Al-Haq fut en fait fondé en 1979 par les juristes palestiniens Raja Shehadeh, Charles Shamas et Jonathan Kuttab.

Quant à l’affirmation selon laquelle Jabarin est un commandant du FPLP, Al-Haq déclare qu’il s’agit « d’un exemple choquant de diffamation hautement toxique ».

Le groupe de défense des droits ajoute que « les principales accusations du CIDI portent sur des allégations erronées et non fondées selon lesquelles Al-Haq est impliqué dans le terrorisme – une accusation grave, juridiquement comparable à la complicité de meurtre ».
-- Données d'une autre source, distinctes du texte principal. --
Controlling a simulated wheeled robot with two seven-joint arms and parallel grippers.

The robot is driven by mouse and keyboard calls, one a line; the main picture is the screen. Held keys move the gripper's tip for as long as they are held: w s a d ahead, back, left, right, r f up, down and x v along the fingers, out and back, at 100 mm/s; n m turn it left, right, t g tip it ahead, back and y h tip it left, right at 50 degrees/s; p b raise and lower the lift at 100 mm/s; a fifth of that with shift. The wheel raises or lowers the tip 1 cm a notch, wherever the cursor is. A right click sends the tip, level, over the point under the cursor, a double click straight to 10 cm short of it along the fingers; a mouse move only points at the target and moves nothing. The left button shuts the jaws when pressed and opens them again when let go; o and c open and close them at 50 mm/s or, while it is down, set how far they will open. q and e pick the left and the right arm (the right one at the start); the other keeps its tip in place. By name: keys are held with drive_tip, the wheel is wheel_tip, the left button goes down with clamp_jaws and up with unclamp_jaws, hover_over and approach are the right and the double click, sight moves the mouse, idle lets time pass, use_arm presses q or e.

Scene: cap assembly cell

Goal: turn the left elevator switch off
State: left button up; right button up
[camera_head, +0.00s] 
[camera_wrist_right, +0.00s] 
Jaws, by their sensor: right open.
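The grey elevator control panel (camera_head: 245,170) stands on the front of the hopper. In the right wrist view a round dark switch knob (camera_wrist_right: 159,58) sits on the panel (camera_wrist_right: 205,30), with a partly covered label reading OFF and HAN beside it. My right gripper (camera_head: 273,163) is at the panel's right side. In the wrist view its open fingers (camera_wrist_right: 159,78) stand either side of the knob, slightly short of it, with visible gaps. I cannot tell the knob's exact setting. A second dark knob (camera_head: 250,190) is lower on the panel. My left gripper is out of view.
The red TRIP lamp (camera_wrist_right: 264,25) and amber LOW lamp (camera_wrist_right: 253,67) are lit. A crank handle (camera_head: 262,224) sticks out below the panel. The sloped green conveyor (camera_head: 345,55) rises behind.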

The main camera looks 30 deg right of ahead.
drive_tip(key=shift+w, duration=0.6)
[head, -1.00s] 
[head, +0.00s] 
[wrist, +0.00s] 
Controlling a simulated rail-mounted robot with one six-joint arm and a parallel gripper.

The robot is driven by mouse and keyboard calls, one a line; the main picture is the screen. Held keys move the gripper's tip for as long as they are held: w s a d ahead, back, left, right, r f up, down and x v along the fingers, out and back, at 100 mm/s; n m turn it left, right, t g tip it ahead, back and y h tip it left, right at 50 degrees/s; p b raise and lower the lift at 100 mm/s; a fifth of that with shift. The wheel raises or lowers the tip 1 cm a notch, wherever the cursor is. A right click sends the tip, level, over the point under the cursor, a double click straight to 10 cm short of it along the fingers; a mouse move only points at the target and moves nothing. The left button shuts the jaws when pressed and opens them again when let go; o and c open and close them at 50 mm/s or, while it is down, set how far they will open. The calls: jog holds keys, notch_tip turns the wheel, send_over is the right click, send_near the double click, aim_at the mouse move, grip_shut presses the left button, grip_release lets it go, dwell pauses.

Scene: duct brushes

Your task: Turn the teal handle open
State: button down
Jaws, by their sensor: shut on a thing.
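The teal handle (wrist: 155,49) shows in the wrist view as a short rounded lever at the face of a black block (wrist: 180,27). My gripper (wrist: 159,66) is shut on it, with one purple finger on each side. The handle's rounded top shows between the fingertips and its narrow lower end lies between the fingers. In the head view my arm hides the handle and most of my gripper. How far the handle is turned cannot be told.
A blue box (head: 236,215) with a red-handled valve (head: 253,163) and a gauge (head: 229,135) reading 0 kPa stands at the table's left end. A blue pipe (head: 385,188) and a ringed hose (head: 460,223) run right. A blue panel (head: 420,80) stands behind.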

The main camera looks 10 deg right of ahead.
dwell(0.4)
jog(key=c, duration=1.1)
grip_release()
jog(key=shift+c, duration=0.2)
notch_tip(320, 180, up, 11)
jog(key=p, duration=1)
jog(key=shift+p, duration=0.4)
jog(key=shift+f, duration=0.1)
Les Pays-Bas font partie des 10 États européens qui ont rejeté les désignations terroristes d’Israël contre Al-Haq comme celles contre plusieurs autres groupes de la société civile palestinienne.

La plainte en justice somme le CIDI de supprimer les trois articles d’ici le 5 décembre et lui demande de « publier des rectifications claires » de ses  « inexactitudes factuelles et affirmations non fondées ».
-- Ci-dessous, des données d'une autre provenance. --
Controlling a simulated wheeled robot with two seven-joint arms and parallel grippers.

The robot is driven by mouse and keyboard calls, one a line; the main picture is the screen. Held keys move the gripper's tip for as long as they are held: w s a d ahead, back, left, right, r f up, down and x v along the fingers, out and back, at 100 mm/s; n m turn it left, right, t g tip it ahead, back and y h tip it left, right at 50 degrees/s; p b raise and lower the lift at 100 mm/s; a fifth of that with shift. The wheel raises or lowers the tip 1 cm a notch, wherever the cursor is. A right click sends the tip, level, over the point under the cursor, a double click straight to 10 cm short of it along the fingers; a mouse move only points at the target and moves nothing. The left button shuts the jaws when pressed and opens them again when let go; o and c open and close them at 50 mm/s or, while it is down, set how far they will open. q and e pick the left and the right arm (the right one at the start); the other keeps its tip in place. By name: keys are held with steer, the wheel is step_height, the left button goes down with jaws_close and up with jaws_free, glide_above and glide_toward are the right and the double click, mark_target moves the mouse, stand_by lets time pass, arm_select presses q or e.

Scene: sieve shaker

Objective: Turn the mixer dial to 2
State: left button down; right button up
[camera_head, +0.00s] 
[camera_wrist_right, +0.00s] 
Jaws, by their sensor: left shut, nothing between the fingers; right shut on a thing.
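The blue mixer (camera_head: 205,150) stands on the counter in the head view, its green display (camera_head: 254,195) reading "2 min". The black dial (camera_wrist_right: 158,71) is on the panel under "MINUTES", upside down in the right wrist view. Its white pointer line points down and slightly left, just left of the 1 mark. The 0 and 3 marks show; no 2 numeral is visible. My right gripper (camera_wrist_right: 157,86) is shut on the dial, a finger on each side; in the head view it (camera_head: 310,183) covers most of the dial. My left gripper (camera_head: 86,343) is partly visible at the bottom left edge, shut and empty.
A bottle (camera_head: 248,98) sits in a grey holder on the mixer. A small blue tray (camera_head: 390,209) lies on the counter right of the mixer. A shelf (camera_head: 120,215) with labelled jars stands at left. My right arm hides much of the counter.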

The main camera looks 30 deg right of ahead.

L’avocat d’Al-Haq a également déposé une plainte pénale auprès du procureur néerlandais « en raison de la gravité des fausses allégations du CIDI et du tort déjà causé à la réputation d’Al-Haq, en particulier aux Pays-Bas ».

« Nous avons défié les efforts du gouvernement israélien pour fermer Al-Haq et pour nous réduire au silence – et nous continuerons à le faire », a déclaré le groupe lundi.

« Dans le même esprit, nous ne serons pas réduits au silence par des groupes qui nous diffament afin de perturber le travail éthique que nous menons en faveur des droits humains. »

Bref, il est grand temps que Karim Khan de la CPI rompe son silence et montre sa solidarité avec les groupes palestiniens qui sont persécutés pour la simple raison qu’ils cherchent à représenter devant la Cour les victimes des crimes graves d’Israël.

NB: La même Maureen Clare Murphy nous apprend dans son article du 13 décembre pour The Electronic Intifada que, confronté aux plaintes de Al-Haq, « le lobby pro-israélien (le CIDI) a avoué avoir menti à propos du groupe palestinien pour les droits humains ». Le CIDI a donc supprimé trois articles de son site web qui laissaient entendre, sur des bases mensongères, qu’Al-Haq était un organisme terroriste.